● GIVEN EXERCISE
Can you print the data exactly and leave out each image?

= = = = =

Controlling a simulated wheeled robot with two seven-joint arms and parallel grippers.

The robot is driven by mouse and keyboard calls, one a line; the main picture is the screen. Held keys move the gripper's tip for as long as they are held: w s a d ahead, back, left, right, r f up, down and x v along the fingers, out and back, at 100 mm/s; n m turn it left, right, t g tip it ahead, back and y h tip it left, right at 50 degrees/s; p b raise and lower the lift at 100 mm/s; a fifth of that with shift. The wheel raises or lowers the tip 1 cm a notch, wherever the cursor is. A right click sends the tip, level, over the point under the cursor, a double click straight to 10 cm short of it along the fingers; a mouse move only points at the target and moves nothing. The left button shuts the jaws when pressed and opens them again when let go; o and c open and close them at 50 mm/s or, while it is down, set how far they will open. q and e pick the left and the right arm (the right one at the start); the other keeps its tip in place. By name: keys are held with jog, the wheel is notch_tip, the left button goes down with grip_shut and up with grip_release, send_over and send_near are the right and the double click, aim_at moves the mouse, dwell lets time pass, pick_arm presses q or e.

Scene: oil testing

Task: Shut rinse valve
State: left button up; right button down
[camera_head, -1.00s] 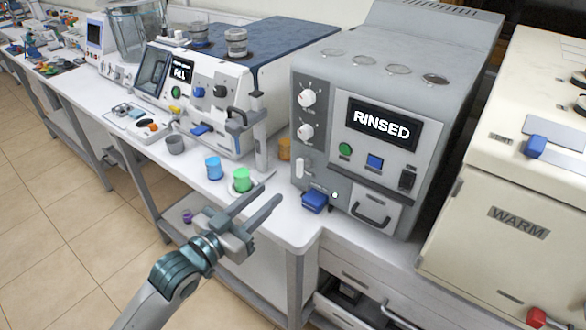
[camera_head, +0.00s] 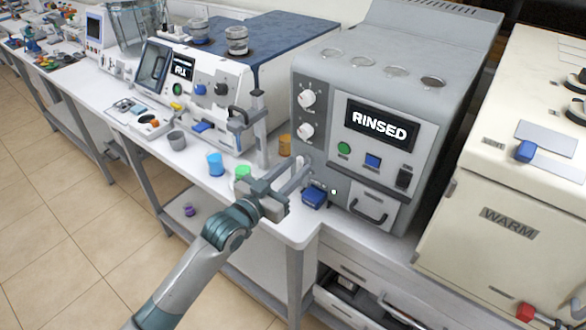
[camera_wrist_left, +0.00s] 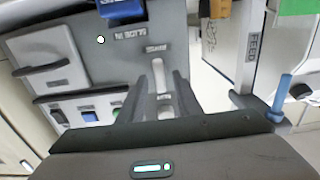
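The rinse valve is a small white lever on the lower left of the grey machine's front (camera_head: 325,130), whose screen reads RINSED. In the left wrist view the white lever (camera_wrist_left: 157,72) shows below a RINSE label, in line with the gap between my fingers. My left gripper (camera_head: 302,168) reaches to the machine's front at the lever and largely covers it in the head view. In the left wrist view the gripper (camera_wrist_left: 158,92) has its fingers apart, one on each side of the lever. Contact cannot be told. My right gripper is out of view.
A blue block (camera_head: 314,196) sits just right of my fingers. A drawer below stands open.

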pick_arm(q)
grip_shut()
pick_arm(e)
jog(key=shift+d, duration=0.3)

= = = = =

● TASK SOLUTION
Controlling a simulated wheeled robot with two seven-joint arms and parallel grippers.

The robot is driven by mouse and keyboard calls, one a line; the main picture is the screen. Held keys move the gripper's tip for as long as they are held: w s a d ahead, back, left, right, r f up, down and x v along the fingers, out and back, at 100 mm/s; n m turn it left, right, t g tip it ahead, back and y h tip it left, right at 50 degrees/s; p b raise and lower the lift at 100 mm/s; a fifth of that with shift. The wheel raises or lowers the tip 1 cm a notch, wherever the cursor is. A right click sends the tip, level, over the point under the cursor, a double click straight to 10 cm short of it along the fingers; a mouse move only points at the target and moves nothing. The left button shuts the jaws when pressed and opens them again when let go; o and c open and close them at 50 mm/s or, while it is down, set how far they will open. q and e pick the left and the right arm (the right one at the start); the other keeps its tip in place. By name: keys are held with jog, the wheel is notch_tip, the left button goes down with grip_shut and up with grip_release, send_over and send_near are the right and the double click, aim_at moves the mouse, dwell lets time pass, pick_arm presses q or e.

Scene: oil testing

Task: Shut rinse valve
State: left button up; right button down
[camera_head, -1.00s] 
[camera_head, +0.00s] 
[camera_wrist_left, +0.00s] 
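The rinse valve is a small white lever on the lower left of the grey machine's front (camera_head: 325,130), whose screen reads RINSED. In the left wrist view the white lever (camera_wrist_left: 157,72) shows below a RINSE label, in line with the gap between my fingers. My left gripper (camera_head: 302,168) reaches to the machine's front at the lever and largely covers it in the head view. In the left wrist view the gripper (camera_wrist_left: 158,92) has its fingers apart, one on each side of the lever. Contact cannot be told. My right gripper is out of view.
A blue block (camera_head: 314,196) sits just right of my fingers. A drawer below stands open.

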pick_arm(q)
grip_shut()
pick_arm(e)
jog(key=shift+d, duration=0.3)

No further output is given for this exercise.